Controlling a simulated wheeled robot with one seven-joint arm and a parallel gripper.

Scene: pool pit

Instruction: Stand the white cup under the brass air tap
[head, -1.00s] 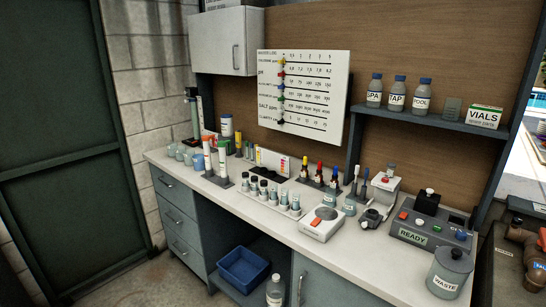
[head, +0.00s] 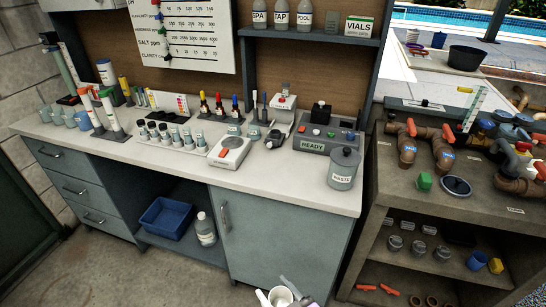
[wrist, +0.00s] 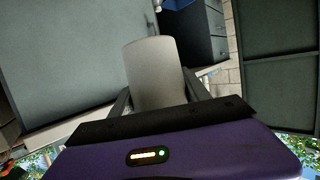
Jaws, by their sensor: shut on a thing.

• • • • •

Task goal
Extract, word for word, every line from the one containing "[head, +0.00s]" to the end of the data above, both ends included, and leave out the pictures.

Task response
[head, +0.00s] 
[wrist, +0.00s] 
Jaws, by their sensor: shut on a thing.

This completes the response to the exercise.